-- START OF Data --
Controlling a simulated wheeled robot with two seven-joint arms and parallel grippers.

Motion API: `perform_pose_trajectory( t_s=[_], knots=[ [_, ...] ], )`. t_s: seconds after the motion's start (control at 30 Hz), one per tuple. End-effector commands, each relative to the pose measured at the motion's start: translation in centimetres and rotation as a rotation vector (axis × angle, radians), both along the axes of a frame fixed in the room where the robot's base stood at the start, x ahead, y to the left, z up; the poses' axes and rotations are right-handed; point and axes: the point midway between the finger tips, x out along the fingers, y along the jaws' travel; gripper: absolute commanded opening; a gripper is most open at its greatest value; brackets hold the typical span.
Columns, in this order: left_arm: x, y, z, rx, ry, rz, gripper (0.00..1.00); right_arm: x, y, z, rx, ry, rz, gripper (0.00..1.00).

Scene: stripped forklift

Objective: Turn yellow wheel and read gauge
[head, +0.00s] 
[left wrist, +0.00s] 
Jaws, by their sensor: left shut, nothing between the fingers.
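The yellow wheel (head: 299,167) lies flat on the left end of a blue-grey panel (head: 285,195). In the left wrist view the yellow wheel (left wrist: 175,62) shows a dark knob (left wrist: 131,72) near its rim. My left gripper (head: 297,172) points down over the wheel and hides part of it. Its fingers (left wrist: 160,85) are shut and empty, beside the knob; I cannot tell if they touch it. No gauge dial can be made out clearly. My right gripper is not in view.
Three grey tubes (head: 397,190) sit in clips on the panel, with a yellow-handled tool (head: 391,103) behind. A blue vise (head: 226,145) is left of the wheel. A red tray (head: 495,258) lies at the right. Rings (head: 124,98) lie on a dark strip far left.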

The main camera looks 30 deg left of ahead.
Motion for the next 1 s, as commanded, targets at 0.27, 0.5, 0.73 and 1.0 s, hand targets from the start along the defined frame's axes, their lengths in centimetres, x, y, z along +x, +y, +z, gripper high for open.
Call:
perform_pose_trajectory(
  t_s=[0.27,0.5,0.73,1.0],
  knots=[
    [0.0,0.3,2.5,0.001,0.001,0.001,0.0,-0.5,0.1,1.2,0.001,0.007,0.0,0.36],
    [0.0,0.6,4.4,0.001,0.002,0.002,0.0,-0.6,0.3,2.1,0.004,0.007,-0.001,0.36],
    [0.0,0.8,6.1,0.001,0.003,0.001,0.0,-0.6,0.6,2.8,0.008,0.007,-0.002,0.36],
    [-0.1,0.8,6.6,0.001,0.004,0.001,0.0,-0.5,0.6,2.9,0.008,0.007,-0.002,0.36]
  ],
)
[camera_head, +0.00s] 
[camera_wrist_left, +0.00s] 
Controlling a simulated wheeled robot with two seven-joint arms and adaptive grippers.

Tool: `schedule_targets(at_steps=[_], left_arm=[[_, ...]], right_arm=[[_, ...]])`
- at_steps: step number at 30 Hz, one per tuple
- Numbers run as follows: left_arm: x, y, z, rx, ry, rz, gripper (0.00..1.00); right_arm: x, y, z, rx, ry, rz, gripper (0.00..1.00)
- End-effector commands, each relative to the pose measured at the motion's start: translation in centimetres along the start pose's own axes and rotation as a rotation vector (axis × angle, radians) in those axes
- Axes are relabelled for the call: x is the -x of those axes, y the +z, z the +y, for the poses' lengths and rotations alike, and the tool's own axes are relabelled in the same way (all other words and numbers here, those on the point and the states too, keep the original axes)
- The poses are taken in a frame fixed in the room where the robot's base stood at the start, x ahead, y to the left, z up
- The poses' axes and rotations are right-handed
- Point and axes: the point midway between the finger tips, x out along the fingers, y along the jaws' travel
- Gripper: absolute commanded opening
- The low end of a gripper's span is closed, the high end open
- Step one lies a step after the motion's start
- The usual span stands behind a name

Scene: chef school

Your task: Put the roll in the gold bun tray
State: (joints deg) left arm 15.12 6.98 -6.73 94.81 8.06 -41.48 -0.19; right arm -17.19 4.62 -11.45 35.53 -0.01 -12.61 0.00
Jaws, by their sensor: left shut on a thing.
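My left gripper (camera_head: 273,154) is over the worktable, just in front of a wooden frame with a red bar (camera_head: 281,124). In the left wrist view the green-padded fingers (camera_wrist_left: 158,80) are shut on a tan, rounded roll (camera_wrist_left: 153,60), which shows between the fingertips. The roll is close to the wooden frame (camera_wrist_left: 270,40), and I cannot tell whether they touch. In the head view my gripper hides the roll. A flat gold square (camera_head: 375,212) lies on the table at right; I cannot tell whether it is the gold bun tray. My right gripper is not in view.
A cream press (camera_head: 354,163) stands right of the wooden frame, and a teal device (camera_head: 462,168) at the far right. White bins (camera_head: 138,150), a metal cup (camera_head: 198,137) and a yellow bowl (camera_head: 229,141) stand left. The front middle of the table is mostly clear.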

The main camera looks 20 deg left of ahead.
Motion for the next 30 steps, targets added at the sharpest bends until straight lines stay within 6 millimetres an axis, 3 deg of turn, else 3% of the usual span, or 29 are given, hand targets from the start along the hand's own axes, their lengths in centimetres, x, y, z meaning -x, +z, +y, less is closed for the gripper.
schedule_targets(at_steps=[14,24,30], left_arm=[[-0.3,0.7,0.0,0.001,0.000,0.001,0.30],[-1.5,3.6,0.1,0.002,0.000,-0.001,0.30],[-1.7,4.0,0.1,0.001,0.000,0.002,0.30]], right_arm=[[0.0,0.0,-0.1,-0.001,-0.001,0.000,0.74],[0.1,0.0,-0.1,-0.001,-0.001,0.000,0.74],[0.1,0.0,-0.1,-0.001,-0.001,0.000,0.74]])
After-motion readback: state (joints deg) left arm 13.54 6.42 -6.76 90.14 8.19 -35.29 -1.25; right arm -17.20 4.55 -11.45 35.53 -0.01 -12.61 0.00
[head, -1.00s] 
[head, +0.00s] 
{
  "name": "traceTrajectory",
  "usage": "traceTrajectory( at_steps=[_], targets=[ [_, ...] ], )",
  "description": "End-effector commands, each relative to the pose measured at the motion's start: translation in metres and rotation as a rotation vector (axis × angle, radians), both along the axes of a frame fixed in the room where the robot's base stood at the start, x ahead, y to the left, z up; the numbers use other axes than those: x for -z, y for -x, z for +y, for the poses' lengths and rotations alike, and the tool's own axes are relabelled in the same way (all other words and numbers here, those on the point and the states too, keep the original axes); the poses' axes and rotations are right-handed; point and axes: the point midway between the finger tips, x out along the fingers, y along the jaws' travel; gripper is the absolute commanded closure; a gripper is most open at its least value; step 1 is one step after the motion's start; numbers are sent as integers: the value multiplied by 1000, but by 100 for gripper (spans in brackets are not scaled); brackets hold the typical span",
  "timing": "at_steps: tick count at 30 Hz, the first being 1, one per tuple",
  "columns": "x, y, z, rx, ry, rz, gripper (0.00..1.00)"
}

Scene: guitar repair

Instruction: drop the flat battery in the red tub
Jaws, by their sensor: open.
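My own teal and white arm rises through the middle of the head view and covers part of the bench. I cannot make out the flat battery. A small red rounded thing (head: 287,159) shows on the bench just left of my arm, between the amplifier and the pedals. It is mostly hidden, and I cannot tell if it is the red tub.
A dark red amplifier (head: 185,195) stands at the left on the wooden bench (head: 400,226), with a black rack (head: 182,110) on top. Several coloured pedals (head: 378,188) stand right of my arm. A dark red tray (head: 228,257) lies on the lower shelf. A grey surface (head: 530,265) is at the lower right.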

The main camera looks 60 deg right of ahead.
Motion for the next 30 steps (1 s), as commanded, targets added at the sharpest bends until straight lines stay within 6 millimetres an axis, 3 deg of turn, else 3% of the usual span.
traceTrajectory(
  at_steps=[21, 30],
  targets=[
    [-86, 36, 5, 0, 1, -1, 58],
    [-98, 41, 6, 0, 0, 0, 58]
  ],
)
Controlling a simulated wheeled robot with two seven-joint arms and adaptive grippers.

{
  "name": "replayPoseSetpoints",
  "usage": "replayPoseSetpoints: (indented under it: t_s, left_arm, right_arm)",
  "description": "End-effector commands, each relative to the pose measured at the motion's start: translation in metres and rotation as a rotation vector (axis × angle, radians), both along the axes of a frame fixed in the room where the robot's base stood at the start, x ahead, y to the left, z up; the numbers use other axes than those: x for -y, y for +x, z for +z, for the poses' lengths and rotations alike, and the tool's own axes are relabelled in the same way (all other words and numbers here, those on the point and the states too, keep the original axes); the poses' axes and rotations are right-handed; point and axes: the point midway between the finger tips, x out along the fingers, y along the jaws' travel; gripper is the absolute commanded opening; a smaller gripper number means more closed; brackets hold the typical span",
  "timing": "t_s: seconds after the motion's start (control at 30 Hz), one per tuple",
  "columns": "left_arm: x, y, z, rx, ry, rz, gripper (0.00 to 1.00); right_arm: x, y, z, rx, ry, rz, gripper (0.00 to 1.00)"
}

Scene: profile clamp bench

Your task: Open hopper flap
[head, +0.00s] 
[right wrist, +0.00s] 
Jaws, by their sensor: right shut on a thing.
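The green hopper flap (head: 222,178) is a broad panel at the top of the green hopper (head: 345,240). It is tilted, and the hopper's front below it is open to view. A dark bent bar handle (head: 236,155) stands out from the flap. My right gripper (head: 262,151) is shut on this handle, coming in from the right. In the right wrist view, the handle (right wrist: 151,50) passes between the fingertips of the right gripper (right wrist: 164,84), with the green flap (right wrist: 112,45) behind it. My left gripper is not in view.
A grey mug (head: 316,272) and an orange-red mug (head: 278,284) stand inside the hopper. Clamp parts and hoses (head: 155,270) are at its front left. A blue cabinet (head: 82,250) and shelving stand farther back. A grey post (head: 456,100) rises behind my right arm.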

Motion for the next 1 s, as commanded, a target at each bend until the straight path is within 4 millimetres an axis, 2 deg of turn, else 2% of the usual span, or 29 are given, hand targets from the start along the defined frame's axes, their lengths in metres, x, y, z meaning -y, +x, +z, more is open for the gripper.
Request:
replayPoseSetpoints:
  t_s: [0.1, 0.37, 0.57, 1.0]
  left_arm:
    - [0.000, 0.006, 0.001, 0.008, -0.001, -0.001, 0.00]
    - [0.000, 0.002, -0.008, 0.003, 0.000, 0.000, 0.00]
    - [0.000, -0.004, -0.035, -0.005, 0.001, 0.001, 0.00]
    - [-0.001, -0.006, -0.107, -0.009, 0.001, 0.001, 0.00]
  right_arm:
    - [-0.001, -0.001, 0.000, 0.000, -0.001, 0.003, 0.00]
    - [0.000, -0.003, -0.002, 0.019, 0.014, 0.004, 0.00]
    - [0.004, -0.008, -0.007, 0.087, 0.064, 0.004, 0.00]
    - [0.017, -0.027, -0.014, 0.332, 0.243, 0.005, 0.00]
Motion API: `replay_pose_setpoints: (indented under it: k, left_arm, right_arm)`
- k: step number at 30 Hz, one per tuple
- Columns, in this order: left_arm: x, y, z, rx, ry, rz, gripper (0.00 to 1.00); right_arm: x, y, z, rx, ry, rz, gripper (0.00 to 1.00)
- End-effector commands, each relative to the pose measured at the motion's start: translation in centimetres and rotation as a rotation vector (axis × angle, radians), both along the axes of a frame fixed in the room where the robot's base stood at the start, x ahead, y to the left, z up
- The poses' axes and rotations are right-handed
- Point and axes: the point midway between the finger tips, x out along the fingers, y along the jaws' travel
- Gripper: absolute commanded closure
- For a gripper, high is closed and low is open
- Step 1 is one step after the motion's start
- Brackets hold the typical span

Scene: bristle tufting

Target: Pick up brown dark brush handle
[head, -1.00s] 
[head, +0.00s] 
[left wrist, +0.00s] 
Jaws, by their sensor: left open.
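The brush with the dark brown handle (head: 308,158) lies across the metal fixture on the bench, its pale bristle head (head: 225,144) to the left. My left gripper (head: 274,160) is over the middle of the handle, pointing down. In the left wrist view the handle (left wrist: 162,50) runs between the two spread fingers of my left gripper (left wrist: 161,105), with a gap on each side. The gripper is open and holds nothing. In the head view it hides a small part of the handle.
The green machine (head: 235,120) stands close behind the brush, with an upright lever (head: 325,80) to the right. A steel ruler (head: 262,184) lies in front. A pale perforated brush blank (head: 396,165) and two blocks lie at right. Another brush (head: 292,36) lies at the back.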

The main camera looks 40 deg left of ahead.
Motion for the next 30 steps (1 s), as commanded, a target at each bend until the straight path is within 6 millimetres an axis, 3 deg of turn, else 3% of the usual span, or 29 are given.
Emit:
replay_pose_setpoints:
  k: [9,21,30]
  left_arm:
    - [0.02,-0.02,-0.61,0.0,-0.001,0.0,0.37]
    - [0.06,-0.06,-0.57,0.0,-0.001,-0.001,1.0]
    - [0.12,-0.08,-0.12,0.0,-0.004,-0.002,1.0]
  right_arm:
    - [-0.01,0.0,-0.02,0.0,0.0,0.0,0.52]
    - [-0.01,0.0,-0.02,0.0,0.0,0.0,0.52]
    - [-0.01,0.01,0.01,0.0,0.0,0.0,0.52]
-- END OF Data --
:: Your instructions ::
Transcribe precisely the lines between the one that contains "The main camera looks 30 deg left of ahead." and the one that contains "Motion for the next 1 s, as commanded, targets", counting those two lines as part of the range.

:: Solution to the problem ::
The main camera looks 30 deg left of ahead.
Motion for the next 1 s, as commanded, targets at 0.27, 0.5, 0.73 and 1.0 s, hand targets from the start along the defined frame's axes, their lengths in centimetres, x, y, z along +x, +y, +z, gripper high for open.

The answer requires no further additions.